Saturday, November 28, 2015

Towering Trees

Greetings from Salt Pond.

I never realized how watery Cape Cod really was until this weekend, which is perhaps a testament to my blissful, willful Midwestern naivete. The trees here are all basically the same, though: lots of pines and oaks. Not that I know anything about trees (I don't), but they're pleasantly familiar and nonthreatening in a way that much of the New England landscape isn't. The forests here feel dense and indifferent, as though they're older than those of Missouri simply by virtue of being further east.

But because my mind is drifting rapidly, inevitably back to the mountain of schoolwork that awaits me, I cut this short with a few words by Amy Lowell. In the fifty-degree air this morning, I took an outdoor shower, which was exactly as exhilarating as one would guess. This sounds exaggerated, but it was a simple reminder that the feelings of certain seasons are nearly always inside our heads, somewhere, if we can only dig them out. Even in late November.

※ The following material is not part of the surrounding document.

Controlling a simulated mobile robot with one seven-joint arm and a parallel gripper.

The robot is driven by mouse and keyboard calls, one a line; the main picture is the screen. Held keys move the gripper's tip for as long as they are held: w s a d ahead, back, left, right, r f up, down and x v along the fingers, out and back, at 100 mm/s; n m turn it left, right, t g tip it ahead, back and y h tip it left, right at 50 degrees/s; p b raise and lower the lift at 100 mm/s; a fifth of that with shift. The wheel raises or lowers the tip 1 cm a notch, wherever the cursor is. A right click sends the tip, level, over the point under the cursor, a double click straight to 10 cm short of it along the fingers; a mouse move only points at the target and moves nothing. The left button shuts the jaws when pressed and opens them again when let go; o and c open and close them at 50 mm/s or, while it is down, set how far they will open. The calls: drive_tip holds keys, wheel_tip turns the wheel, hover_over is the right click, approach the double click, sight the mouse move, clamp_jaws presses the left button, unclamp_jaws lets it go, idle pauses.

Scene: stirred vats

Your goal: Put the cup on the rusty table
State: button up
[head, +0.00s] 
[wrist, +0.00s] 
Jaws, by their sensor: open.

This poem, to me, exemplifies that feeling well.

"Spring Day [Bath]"
The day is fresh-washed and fair, and there is a smell of tulips and narcissus in the air.

The sunshine pours in at the bath-room window and bores through the water in the bath-tub in lathes and planes of greenish-white. It cleaves the water into flaws like a jewel, and cracks it to bright light.

Little spots of sunshine lie on the surface of the water and dance, dance, and their reflections wobble deliciously over the ceiling; a stir of my finger sets them whirring, reeling. I move a foot and the planes of light in the water jar. I lie back and laugh, and let the green-white water, the sun-flawed beryl water, flow over me. The day is almost too bright to bear, the green water covers me from the too bright day. I will lie here awhile and play with the water and the sun spots. The sky is blue and high. A crow flaps by the window, and there is a whiff of tulips and narcissus in the air.